■ **SUPPLIED MATERIAL**

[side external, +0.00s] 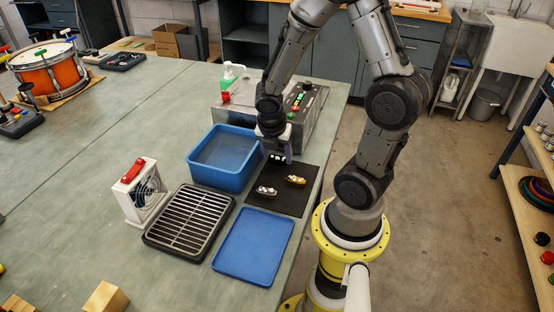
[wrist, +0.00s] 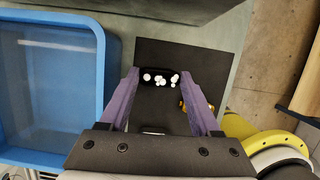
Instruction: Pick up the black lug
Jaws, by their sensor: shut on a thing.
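The black lug (wrist: 160,78), dark with white spots, sits between the purple fingertips of my gripper (wrist: 160,82) in the wrist view. My gripper is shut on it. In the side view my gripper (side external: 278,156) is over the far end of the black mat (side external: 285,205), and only white specks of the lug show below it. I cannot tell whether the lug touches the mat. A silver lug (side external: 266,190) and a gold lug (side external: 296,180) lie on the mat. The gold lug (wrist: 183,105) is partly hidden by a finger in the wrist view.
A blue bin (side external: 218,178) stands left of the mat. A blue tray (side external: 254,246) and a black grated rack (side external: 188,223) lie in front. A metal box with buttons (side external: 318,98) stands behind. A small fan (side external: 140,192) and a drum (side external: 48,75) are farther left.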

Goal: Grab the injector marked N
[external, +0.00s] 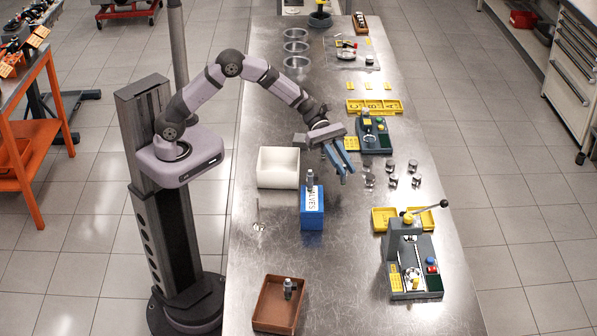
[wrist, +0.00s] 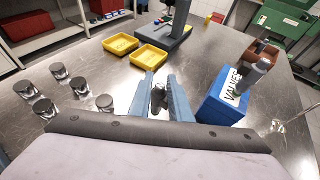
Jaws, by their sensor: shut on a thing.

■ **SET EXERCISE**
Leave out all pictures and extract exactly the lines from the line with "Goal: Grab the injector marked N" through the end of the material.

■ **SOLUTION FOR THIS EXERCISE**
Goal: Grab the injector marked N
[external, +0.00s] 
[wrist, +0.00s] 
Jaws, by their sensor: shut on a thing.

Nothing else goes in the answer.